Я люблю улицу Буйнакского и нашу набережную. Здесь какая-то особая атмосфера, история, еще можно встретить старые постройки и людей, которые помнят другую Махачкалу. В моей памяти она просторная, неторопливая, с большим количеством зданий советской архитектуры, без этого обилия рекламных щитов и пробок на дороге. Я жил в районе «Анжи-базара» и видел, как город разрушался и вновь строился. Самым большим зданием в городе была 12-этажная гостиница «Ленинград». Сегодня ее давно затмили многочисленные высотки. Одна из них выросла буквально на моих глазах на месте большого продуктового рынка «Анжи». Он остался у меня не только в памяти, но и на фотографиях. Я снимал его, когда там кипела жизнь, когда его начали сносить и когда вместо него выросла современная многоэтажка — очередной архитектурный штрих в пейзаже современной Махачкалы.
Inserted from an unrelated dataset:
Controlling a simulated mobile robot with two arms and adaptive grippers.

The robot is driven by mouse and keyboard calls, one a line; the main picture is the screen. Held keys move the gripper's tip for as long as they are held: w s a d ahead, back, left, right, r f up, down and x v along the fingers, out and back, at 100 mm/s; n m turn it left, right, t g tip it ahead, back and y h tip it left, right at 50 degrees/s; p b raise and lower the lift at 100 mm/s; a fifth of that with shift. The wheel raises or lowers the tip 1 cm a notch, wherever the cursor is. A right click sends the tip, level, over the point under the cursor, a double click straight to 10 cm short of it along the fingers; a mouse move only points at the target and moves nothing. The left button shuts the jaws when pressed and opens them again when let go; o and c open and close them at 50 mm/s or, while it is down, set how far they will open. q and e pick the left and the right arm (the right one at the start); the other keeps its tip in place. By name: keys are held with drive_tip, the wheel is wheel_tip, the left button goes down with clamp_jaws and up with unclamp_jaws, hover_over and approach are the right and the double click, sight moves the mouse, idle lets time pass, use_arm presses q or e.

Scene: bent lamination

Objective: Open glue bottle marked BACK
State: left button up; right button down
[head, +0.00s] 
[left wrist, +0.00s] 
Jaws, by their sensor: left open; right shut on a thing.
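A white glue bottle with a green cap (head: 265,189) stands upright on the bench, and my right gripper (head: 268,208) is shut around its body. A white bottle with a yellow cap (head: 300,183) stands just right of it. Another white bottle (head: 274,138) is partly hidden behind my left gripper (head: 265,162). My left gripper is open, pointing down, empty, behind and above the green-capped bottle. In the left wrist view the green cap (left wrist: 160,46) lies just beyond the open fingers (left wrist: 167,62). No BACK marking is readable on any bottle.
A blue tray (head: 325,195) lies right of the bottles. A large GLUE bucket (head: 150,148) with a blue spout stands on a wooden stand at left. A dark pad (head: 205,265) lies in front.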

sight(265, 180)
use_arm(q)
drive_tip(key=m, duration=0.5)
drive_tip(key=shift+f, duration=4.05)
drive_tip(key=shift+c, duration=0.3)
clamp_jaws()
Сейчас у меня новый урбанистический проект. Я хочу запечатлеть и сохранить в фотографиях старую одноэтажную Махачкалу. Мое детство прошло на улице Оскара, где было много маленьких саманных домиков, побеленных известью белой, светло-зеленой, салатовой, желтой. Я собираю эти полуразвалившиеся постройки по всему городу в одну серию. К сожалению, многие уже снесены, на их местах выросли большие, роскошные особняки. Но я хочу успеть зафиксировать хоть те, что остались. Мне интересно сочетание этих домов с современными зданиям, машинами.
Хотелось бы рассказать и историю хозяев этих саманных домиков, но я, увы, фотограф, не журналист. Мне сложно красиво и убедительно говорить, правильно выражать мысли. Мне проще сделать кадр, который все расскажет гораздо лучше.